Albert Einstein’ın keşfettiği, Douglas Adams’ın inanılmaz basit açıkladığı hâliyle gerçek anlamda yer çekimsiz alan diye bir şey yok ancak yer çekimsiz ortamları simüle etmek mümkün.

Bilimsel çalışmalarda bazen verilen isimler ya da yapılan tanımlar, halk arasında biraz yanlış anlaşılabiliyor. Bunlardan biri de yer çekimsiz ortam terimi.

Yer çekiminin olmaması aslında çok kolay karşılaşılabilecek bir şey değil, özellikle de hemen dibinizde devasa gök cisimleri varken. Peki nedir bu yer çekimsiz ortam dediğimiz?

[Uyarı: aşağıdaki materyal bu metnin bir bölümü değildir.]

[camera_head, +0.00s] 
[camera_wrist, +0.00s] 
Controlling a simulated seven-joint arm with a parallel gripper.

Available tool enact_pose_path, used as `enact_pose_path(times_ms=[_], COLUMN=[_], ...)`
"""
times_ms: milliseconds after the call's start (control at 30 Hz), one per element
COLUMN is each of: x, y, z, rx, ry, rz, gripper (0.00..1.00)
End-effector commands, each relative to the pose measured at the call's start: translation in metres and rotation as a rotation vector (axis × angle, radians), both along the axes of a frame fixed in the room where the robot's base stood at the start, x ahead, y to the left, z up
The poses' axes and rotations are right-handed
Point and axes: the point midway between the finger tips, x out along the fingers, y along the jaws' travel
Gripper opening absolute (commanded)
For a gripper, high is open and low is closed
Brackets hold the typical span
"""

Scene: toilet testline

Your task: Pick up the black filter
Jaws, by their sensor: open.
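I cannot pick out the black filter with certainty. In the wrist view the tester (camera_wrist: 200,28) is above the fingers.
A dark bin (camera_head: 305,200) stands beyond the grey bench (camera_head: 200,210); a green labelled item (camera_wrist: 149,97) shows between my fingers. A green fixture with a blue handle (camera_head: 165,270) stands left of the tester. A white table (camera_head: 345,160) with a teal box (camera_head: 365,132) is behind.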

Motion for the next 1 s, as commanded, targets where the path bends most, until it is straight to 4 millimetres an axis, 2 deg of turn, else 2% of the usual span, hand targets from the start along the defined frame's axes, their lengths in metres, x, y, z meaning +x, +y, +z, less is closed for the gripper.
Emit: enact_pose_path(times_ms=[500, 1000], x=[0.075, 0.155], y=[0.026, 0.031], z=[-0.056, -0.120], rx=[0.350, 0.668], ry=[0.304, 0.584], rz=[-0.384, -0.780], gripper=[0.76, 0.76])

Öncelikle, Uluslararası Uzay İstasyonu da Dünya’nın çekim alanında.

ISS

Hatta şöyle ki Dünya’da bize yer çekimi kuvveti normalde 9,81 m/saniyekare olarak belirlenmiştir. ISS’te de bu kuvvet aşağı yukarı 9 m/saniyekaredir.

Yani öyle yer çekiminin bütün etkilerinden kurtulduğumuzu söylemek imkânsız. Yine de bu ortamda yer çekimsiz ortamın özelliklerini deneyimleyebiliyoruz.

alper gezeravcı

Einstein, zamanında yer çekimsiz ortamda olmakla serbest düşüşte olmak arasında bir fark olmadığını keşfetmişti. Sonrasında bunu “eş değerlik ilkesi” olarak tanımlayarak literatüre de kazandırdı.

Yani aslında Uluslararası Uzay İstasyonu da yörüngedeki tüm yapay uydular da hatta Ay bile sürekli olarak Dünya’ya düşüyor. Dünya da Güneş’e düşüyor zaten, Güneş de Samanyolu’nun merkezindeki kara deliğe… Ama hiçbiri asla düşüşü tamamlayamıyor.